Comme au cinéma, le fil du récit déroule l’enchaînement des faits. Au départ on voit cinq journalistes, Agnès, Nicolas, Tito, Ivan et Sibyle, acronyme d’Antis, à la chasse aux scoops à n’importe quel prix, création de faux comptes sur des forums de jeux en ligne, pêche au bon client appâté par un discours consensuel et enfin techniques d’infiltration de groupuscules haineux qui prônent la violence. Le journaliste Paul Moreira, dans son documentaire Danse avec le FN en 2015, avait approché ainsi certains membres de ce parti en prenant le risque, disait-il, de l’empathie, de l’écoute active pour déconstruire le discours frontiste. Ce jeu dangereux déclenche dans le spectacle un engrenage de la violence qui dépasse progressivement nos cinq personnages, et va faire régner la peur. A la violence d’une sorte de secte malfaisante, l’Action Nationale pour le Triomphe de l’Identité Suprême dont l’acronyme est également Antis, va progressivement répondre une violence d’Etat qui manipule l’information pour légitimer une série de mesures disciplinaires. « Nous savons, déclare le porte-parole du gouvernement, qu’Internet est devenu l’outil de l’injure, du diffamatoire, des fake news, de l’apologie de l’intolérance. Nous sommes obligés de ce fait de réformer la loi de 1881 sur la liberté de la presse, d’interdire les vidéos d’interpellations ».
On pense au film Les hommes du président, réalisé en 1976 par Alan Pakula sur le scandale du Watergate.

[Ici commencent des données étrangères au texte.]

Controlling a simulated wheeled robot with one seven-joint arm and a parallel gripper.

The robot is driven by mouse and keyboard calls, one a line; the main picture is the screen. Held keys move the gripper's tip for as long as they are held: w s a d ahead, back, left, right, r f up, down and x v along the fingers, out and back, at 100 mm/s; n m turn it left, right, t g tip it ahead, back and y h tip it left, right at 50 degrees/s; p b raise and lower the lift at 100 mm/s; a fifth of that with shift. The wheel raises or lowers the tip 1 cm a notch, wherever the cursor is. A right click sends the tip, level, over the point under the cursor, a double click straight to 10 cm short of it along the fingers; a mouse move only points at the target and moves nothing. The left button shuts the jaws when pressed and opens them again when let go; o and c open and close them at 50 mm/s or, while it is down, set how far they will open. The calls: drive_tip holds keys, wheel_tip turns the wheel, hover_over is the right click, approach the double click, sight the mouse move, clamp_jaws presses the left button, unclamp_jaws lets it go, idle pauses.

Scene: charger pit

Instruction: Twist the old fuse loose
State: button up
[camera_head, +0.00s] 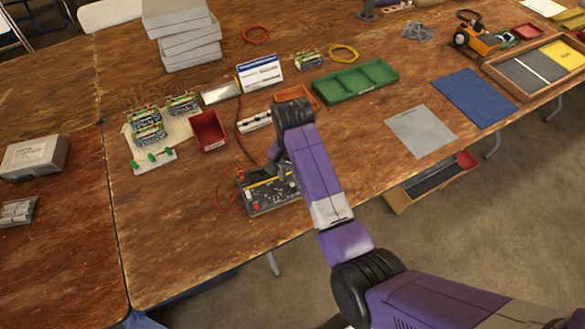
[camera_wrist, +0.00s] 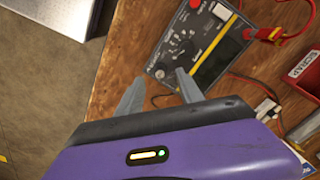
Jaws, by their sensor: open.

La mise en scène de Julie Guichard obéit à une chorégraphie réglée au millimètre, comme si nous assistions en direct aux temps forts d’une enquête policière, dans une succession de plans séquences dont le rythme s’accélère au fur et à mesure de la montée dramatique. Les différentes pièces du puzzle s’assemblent progressivement pour dévoiler une réalité glaçante.

Sans accessoires superflus, sur un plateau nu, les cinq comédiens vont opérer des transformations à vue sidérantes. Ils jouent tous les rôles, le représentant de l’Etat invité sur un plateau de radio, des auditeurs en ligne, les musclés chargés de la descente dans les locaux, les propriétaires du journal représentant les intérêts politico-financiers des actionnaires, les adeptes de la théorie du complot sur les réseaux sociaux. Dans ce récit choral, les corps des acteurs figurent instantanément des lieux, des silhouettes immédiatement reconnaissables. Une chaise, une table, un élément de costume suffisent pour installer en une seconde une situation. « Le corps, déclare la metteuse en scène, est le révélateur de ce que les mots ne disent pas. Il n’est pas naturaliste, il est le signifiant sensible. Les mots, nous jouons avec eux, avec leur paradoxe… L’acteur est créateur d’images au même titre que l’espace, la lumière et le son. » Une mention spéciale à Nelly Pulicani dont la justesse de jeu n’a d’égale que l’extrême économie de moyens.

Le texte haché multiplie les interjections et n’est pas toujours assimilable d’emblée. Cependant la troupe réussit à l’incarner sur le plateau avec une grande fluidité. Il mélange le discours xénophobe brut avec la phraséologie consensuelle des discours institutionnels. « L’inclusion active consiste à permettre à chaque citoyen, y compris les plus défavorisés, de participer pleinement à la société, et notamment d’exercer un emploi. » Dans le dossier de presse, Perrine Gérard précise : « un acte de violence physique ou même une injure nous touche ; le visible nous accroche, mais qu’en est-il lorsqu’il s’agit de lois, d’organisation administrative ? » A la fin, la peur renvoie chacun à la préservation de son espace vital. « L’air que tu respires, dit un personnage, c’est toujours ça que les autres n’auront pas. »

Voilà un spectacle engagé, d’une facture contemporaine, qui joue des ressorts théâtraux, sans recours aux effets spéciaux. L’espace, la lumière et les comédiens dessinent le cadre de la toile qui, même si la fin est connue, nous garde en haleine jusqu’au bout et nous alerte sur la fragilité de nos démocraties.

Sylvie Boursier

Photo Louka Petit-Taborelli.

Antis de Perrine Gérard, mise en scène par Julie Guichard et Maxime Mansion, présentation aux professionnels organisée par le Théâtre 14 à Paris en novembre 2020. Programmation en mars-avril 2021 dans ce théâtre.